Re: One of the Most Sad Incidents
April 20, 2018 01:20PM
Here is an old one that happened in 1956:
A privately owned plane was having problems as it headed towards Love Field. It was approaching SMU from the East following above Mockingbird,an saw he was going to crash. His only hope was to try and land inside the Ownby Stadium, on the football field.
HE DID IT,,,missing grand stands on the East side and coming to a stop up close in the end zone at the other end.
He got out of the cockpit and was soon greeted by officials of several Official entities.
The News cameras were also there.
Soon Radio Station, KLIF and WFAA were there.
I heard about it later and went there to and saw the plane and the crowd.
Later, we heard that the FAA had ordered that the plane owner was told he would have to have his plane "dis-mantled", put on a flatbed, and hauled over to Love Field, and there be re-assembled and inspected before it could be flown again.

The pilot/owner objected to this as he was a WW2 pilot who was a decorated officer and shot down many German planes in WW2 in a P=51.
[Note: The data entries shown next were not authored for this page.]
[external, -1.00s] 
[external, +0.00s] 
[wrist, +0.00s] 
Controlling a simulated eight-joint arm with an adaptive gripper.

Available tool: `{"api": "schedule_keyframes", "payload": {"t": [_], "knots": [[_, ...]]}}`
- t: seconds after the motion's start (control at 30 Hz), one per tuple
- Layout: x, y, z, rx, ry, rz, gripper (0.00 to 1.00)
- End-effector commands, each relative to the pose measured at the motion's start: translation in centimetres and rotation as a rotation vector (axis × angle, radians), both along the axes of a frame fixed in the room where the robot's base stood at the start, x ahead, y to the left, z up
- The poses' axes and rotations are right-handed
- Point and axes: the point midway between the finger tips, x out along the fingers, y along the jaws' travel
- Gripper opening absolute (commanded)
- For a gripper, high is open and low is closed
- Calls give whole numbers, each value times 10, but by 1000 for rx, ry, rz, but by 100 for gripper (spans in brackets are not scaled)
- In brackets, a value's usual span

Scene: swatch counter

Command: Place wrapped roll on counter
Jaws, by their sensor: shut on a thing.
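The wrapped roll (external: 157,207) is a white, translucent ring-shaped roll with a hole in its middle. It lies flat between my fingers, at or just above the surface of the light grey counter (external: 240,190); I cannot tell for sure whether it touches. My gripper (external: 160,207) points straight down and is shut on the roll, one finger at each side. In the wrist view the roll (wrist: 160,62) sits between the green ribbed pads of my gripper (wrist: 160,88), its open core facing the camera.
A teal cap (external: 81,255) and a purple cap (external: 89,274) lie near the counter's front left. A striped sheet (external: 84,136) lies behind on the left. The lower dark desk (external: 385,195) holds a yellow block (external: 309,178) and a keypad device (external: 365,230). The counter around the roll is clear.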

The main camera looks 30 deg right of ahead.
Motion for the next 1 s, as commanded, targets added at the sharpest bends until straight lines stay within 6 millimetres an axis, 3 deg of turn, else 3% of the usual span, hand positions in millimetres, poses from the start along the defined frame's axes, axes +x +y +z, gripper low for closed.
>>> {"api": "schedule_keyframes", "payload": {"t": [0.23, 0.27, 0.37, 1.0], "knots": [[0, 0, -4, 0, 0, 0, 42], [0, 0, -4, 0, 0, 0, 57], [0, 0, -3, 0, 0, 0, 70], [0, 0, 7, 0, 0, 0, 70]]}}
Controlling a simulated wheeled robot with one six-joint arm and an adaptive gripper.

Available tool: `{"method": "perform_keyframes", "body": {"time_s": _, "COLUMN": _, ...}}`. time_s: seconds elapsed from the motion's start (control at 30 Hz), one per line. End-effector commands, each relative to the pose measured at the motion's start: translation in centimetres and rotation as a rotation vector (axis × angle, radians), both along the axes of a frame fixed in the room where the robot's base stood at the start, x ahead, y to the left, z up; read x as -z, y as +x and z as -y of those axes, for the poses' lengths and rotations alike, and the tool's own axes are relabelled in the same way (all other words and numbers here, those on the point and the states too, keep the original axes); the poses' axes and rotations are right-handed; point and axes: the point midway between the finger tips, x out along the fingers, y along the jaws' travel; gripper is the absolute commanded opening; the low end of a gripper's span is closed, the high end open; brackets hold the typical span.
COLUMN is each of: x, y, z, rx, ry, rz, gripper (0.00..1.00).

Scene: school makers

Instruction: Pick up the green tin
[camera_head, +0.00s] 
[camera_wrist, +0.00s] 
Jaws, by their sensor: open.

This decorated pilot became a very wealthy oilman in Houston, and flew his plane on business trips all over the USA, and knew he had enough room to fly it out of this Ownby Satdium. The FAA said no!
A few days went by went by, and close neighbors to this Stadium complained one early morning, that there was a lot of noise around this Ownby Stadium by a low flying airplane.
Officials went to the Stadium and,,,,,, THE P-51 was GONE!
What they found was 2 lanes of plywood laid "caddy cornered" on top of the foot ball field.
AND,,,,the P-51 MUSTANG WAS GONE !!!

Never heard of any re-percussions at all. Maybe the "officials" re-considered after reviewing how this pilot and his construction crew made an airstrip long enough to safely do this, but didn't publish it.